M. Merlin. On ne peut renvoyer au comité militaire. Il faut que le pouvoir exécutif dise d'abord ce qu'il en est, et c'est à lui que vous devez renvoyer. Si le pouvoir exécutif ne fait pas justice, c'est alors à l'Assemblée qu'on pourra s'adresser.

(L'Assemblée adopte la proposition de M. Merlin et décrète que le ministère de la guerre lui rendra compte incessamment de cette affaire.)

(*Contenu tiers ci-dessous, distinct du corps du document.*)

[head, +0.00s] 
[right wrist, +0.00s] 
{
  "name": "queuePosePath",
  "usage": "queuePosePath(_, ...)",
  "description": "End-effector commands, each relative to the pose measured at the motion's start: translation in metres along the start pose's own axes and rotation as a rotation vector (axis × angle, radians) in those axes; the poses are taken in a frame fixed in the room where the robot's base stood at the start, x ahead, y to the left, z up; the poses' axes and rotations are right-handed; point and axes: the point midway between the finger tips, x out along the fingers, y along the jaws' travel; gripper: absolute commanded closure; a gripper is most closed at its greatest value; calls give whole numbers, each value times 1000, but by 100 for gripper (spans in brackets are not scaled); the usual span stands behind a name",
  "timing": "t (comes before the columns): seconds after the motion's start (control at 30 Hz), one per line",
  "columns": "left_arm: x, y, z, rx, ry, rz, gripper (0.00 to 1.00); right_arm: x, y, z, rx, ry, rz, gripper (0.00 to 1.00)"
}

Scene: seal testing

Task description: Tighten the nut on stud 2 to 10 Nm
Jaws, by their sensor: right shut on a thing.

M. Jaucourt, secrétaire, donne lecture des lettres suivantes :

1° Lettre du directoire du département de la Somme, à laquelle est joint un arrêté de ce directoire, pour proroger provisoirement le délai fixé par la loi du 29 septembre sur l'établissement du juré; elle est ainsi conçue :

« Monsieur le Président,

Nous avons l'honneur de vous adresser une expédition de l'arrêté que les circonstances les plus impérieuses nous obligent de prendre, pour proroger provisoirement le délai fixé par la loi du 29 septembre sur l'établissement des jurés. Nous espérons que l'Assemblée nationale approuvera cet arrêté, ou que, par d'autres dispositions plus sages, elle nous donnera les moyens de former la première liste pour le juré de jugement et les autres listes qui doivent se succéder de 3 mois en 3 mois.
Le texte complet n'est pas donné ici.